National Federation Party Leader, Professor Biman Prasad says the late Justice Jai Ram Reddy understood that the security of Indo Fijians lay in a deeper and more meaningful relationship with Fiji’s indigenous people.
Reddy who was the former Leader of the Opposition, former Judge of the International Court of Rwanda, former National Federation Party Leader and former Attorney General, passed away yesterday.
Reddy was the Leader of the Opposition from 1992 to 1999, Attorney General in May 1987, President of the Court of Appeal in 2000, and 2002 to 2003, and Judge of the International Court of Rwanda from 2003 to 2008.
He was also the first Indo-Fijian to be invited to speak to the Great Council of Chiefs.
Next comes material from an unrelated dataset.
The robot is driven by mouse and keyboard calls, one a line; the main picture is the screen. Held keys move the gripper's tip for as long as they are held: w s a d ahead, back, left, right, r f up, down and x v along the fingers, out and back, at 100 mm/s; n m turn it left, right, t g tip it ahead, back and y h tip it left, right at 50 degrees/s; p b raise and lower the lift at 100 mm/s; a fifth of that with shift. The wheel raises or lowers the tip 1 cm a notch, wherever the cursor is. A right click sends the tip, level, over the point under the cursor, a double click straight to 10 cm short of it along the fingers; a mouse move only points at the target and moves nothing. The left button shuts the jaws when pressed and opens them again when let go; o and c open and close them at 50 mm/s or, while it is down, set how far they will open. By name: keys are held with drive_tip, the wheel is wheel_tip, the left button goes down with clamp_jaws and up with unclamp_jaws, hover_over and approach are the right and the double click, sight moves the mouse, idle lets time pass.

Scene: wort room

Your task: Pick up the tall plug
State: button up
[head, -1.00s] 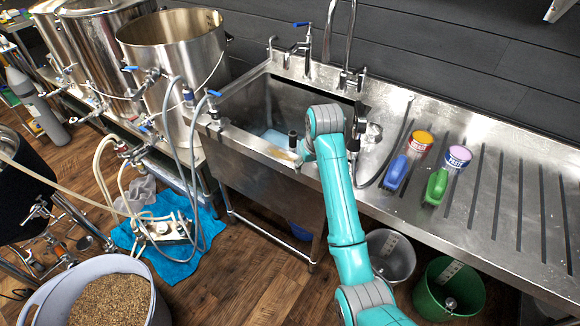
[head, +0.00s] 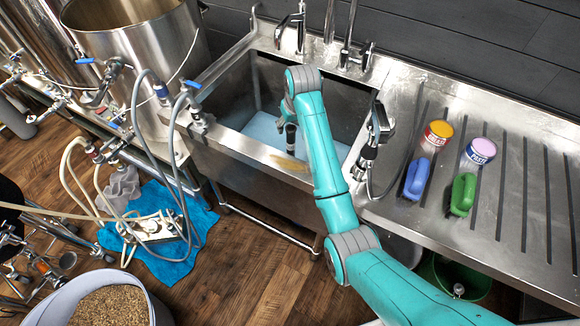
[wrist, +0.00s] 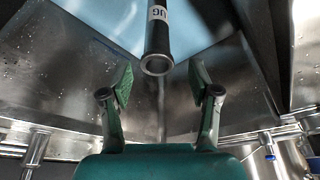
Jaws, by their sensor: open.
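The tall plug (wrist: 158,40) is a dark upright tube with a pale label, partly readable as "UG", and a round open metal-rimmed end. In the wrist view its near end lies between and just beyond my fingertips, apart from both fingers. My gripper (wrist: 160,80) is open, with a green-padded finger on each side and nothing between them held. In the head view my arm reaches over the sink (head: 222,140), and its end is down inside the basin. There I cannot clearly tell the plug from my gripper. The plug's lower end is out of the wrist view.
Pale blue water (head: 265,130) lies in the sink. Taps (head: 298,35) rise behind, and a hose sprayer (head: 378,128) stands by its right edge. Two tubs (head: 436,137) and blue and green brushes (head: 417,178) lie on the drainboard (head: 520,230). A steel kettle (head: 135,50) stands left.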

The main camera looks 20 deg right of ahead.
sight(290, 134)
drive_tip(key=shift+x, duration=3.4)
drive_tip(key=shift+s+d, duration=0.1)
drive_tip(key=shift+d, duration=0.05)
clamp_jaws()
While paying tribute to Reddy in Parliament, Prasad says Reddy worked all his political career to pursue a meaningful relationship with the indigenous community, often in times of deep division and misunderstanding.
He says Reddy was the acknowledged leader of Fiji’s Indo-Fijian community during its most difficult and challenging period after elections.
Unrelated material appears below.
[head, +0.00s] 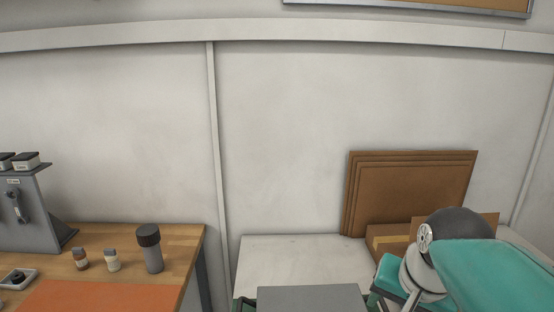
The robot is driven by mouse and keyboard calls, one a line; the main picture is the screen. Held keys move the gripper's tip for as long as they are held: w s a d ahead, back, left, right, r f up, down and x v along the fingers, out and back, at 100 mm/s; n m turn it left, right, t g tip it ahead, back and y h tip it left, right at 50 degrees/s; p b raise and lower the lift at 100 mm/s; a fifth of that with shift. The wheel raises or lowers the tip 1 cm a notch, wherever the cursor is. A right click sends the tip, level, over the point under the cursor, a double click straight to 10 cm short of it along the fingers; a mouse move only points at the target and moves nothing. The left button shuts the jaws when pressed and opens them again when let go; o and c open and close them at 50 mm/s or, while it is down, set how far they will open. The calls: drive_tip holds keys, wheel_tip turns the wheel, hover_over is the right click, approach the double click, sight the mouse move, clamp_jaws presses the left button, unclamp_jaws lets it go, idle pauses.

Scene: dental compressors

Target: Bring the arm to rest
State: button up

He says his pursuit of reconciliation and tolerance with Sitiveni Rabuka in the post-1987 coup period led to the ground-breaking 1997 Constitution, cementing him into Fiji’s history as one of our most important national leaders. Prasad says Reddy’s electoral partnership Rabuka in 1999 was unsuccessful, rejected by the voters where he then embarked on his next career as a judge, first as President of the Fiji Court of Appeal and later as a member of the International Criminal Tribunal for Rwanda, sitting in judgment on the horrors of the genocide that had taken place in that country.